Ethiopia’s pro-investment agricultural policies have not only been marked by widespread human rights abuses, they have also proven largely inefficient. In 2014, a report by Ethiopia’s Development Assistance Group found that only 11 percent of the land attributed by the federal land bank to agribusiness investors had actually been developed. In addition, between 2010 and 2013, the productivity of commercial farms for major crops (cereals, pulses, and oil seeds) has been consistently lower than that of Ethiopian smallholder farmers. Such poor results prompted the Agriculture Investment and Land Administration Agency to suspend indefinitely its farm lease program in March 2016.

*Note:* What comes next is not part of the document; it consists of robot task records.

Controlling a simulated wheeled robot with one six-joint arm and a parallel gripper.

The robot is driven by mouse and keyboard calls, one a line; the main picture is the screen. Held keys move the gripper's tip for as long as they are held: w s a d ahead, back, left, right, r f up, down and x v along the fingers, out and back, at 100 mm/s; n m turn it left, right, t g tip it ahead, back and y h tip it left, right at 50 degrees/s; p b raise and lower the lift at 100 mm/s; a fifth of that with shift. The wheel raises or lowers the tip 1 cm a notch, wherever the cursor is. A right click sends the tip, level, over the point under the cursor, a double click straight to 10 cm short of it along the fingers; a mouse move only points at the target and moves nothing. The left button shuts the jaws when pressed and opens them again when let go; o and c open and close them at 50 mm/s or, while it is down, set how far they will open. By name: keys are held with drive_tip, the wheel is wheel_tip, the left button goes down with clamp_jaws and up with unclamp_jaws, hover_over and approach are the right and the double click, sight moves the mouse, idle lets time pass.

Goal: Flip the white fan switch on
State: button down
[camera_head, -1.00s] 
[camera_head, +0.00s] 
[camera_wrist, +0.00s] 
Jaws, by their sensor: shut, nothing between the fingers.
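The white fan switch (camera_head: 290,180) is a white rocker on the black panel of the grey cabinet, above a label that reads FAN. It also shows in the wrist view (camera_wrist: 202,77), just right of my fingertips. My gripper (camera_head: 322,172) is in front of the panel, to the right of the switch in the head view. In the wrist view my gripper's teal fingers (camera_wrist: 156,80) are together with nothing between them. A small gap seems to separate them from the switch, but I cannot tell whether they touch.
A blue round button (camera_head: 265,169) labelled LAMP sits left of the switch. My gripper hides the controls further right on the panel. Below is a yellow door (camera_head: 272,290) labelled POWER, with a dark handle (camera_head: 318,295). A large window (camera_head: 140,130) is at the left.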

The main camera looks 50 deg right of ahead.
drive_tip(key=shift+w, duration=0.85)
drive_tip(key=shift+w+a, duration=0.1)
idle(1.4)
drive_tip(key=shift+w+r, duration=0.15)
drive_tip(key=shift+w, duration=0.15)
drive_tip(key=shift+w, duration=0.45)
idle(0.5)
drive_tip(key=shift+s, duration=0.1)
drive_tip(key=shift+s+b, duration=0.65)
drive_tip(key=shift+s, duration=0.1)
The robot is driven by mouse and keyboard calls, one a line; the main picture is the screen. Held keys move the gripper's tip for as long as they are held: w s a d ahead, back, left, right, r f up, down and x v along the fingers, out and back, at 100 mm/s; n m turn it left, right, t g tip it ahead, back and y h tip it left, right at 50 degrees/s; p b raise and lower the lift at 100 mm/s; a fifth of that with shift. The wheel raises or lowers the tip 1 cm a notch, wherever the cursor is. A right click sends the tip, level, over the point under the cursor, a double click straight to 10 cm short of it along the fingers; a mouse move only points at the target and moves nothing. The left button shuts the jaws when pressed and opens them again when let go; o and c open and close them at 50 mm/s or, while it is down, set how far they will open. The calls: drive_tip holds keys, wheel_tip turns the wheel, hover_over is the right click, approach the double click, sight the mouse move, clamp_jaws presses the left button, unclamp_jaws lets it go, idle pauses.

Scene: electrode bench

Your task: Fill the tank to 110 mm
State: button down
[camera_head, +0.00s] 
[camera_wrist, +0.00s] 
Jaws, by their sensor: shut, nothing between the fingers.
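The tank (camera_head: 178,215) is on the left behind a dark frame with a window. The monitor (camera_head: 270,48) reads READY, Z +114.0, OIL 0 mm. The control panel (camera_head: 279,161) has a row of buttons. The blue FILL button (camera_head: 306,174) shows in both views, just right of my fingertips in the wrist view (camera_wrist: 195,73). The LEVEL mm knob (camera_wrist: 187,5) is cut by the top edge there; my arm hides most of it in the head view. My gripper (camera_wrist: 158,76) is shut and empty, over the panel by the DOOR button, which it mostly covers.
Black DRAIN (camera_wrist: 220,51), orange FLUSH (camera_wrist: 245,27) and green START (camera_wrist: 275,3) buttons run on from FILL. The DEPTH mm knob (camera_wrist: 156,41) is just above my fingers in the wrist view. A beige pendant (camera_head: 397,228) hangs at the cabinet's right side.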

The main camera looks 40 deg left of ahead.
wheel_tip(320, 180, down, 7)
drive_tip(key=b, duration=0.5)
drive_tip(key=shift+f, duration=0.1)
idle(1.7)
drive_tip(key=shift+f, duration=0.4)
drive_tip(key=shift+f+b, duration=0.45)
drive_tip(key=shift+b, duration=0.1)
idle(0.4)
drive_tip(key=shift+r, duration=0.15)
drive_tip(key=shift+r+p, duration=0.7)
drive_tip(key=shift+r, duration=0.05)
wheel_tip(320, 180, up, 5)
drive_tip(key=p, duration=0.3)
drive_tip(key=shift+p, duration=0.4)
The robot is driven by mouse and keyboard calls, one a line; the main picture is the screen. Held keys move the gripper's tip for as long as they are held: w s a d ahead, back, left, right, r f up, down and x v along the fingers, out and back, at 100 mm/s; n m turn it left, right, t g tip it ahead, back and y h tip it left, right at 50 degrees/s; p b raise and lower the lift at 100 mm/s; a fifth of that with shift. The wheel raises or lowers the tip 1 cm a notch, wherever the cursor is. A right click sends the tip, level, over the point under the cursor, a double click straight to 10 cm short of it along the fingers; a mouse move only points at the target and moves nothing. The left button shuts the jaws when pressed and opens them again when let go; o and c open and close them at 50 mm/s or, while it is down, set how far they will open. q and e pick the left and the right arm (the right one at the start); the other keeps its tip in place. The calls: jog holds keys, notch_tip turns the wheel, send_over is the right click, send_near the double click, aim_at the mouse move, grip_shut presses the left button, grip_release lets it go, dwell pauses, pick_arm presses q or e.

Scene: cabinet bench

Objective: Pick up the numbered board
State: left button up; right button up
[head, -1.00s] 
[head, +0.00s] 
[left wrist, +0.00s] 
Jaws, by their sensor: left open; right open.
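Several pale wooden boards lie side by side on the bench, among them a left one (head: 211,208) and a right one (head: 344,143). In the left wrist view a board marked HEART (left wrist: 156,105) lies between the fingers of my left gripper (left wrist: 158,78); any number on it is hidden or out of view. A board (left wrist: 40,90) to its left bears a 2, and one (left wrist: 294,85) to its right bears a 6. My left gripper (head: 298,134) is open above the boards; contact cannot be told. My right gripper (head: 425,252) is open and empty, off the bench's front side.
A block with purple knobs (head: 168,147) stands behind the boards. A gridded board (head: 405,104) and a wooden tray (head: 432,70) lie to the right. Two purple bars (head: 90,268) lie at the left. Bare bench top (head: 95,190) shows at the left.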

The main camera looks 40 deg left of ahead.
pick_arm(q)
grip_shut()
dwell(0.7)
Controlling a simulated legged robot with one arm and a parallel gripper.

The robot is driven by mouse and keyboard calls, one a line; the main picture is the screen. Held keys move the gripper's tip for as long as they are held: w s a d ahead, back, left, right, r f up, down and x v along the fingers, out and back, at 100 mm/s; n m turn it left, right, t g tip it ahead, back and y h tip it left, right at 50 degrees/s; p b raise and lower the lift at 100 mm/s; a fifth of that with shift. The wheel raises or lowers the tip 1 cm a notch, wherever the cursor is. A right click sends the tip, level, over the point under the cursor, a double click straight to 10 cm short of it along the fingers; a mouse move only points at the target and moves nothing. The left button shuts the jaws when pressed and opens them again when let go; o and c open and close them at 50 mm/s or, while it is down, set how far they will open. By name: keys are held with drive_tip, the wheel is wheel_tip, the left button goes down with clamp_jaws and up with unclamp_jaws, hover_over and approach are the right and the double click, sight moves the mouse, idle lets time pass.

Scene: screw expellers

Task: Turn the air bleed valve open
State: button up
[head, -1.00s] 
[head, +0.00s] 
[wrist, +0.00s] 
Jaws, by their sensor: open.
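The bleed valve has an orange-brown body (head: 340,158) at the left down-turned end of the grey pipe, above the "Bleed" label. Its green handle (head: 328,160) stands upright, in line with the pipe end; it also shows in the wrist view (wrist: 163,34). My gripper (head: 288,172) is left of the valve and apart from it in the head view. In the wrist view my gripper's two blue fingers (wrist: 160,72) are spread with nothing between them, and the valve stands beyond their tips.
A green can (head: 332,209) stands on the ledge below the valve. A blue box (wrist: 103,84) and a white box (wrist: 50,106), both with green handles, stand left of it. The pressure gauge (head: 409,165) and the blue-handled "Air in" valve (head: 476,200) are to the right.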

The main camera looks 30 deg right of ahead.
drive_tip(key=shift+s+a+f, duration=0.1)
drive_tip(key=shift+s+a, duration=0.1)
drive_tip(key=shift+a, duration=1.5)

The launch of S2RAI, however, risks fast-forwarding the comeback of large-scale land deals in Ethiopia. The project promotes a series of quick-fixes, such as "[conducting] studies on best practices and challenges with regards to responsible land based agricultural investments," "[developing] land lease procedures, standards and regulations for investors," or "[reviewing] and [updating] environmental and social safeguards for investments" to reform land tenure systems and improve investments’ performance in Ethiopia.

Quite worryingly, S2RAI relies on federal agencies — controlled by the same regime that carried out massive forced displacements — to implement these measures, without organizing independent monitoring of the project’s impact. The EU passively calls for "meaningful CSO involvement" and "social audits," but this is entirely insufficient in the Ethiopian context. Since November 2015, the Ethiopian government has killed over 400 Oromo people peacefully protesting an urban development scheme that will displace farmers and negatively impact local communities. Political opponents and land right activists, such as Bekele Gerba, Pastor Omot Agwa, and Okello Akway Ochalla are still imprisoned for condemning the government’s abuses. As for NGOs, it is hard to imagine how they could be meaningfully involved in the project when their activities are controlled by the highly restrictive 2009 Charities Societies Proclamation Act, which limits ability to get international funding, allows surveillance and interference in the work of CSOs, and, over the past ten months, has led to the shut down of over 200 organizations.

Why, in such a context, is the EU spending millions to revive disastrous pro-agricultural investment policies?

In recent years, whether through bilateral policies or through common EU programs, European nations have increasingly used official development assistance to finance private sector investment in agriculture. Furthermore, they have participated in initiatives, such as the G7’s New Alliance for Food Security and Nutrition, with the objective to directly influence developing countries’ policies in favor of large-scale agribusiness investments.

These efforts are put in place so that private companies can take advantage of developing countries’ land and natural resources. S2RAI, like countless similar initiatives, seeks legitimacy by putting forward a stereotyped "hunger-washing" rhetoric. But the project fails to explain why the EU deems large-scale agricultural schemes, which seek quick profit and are usually export-focused, better adapted to feed Ethiopians than smallholder farmers, who already contribute over 90 percent of the country’s total agricultural production.2 Meanwhile, Ethiopians suffer the consequences of past development schemes and of the devastating 2015-2016 drought, which provoked immense food insecurity and rising resource and water conflicts, notably between poor pastoralists and resource-greedy large-scale agriculture operations.

With the continuation of S2RAI, the EU will be responsible for the grabbing of crucial resources and increased poverty and hunger in Ethiopia.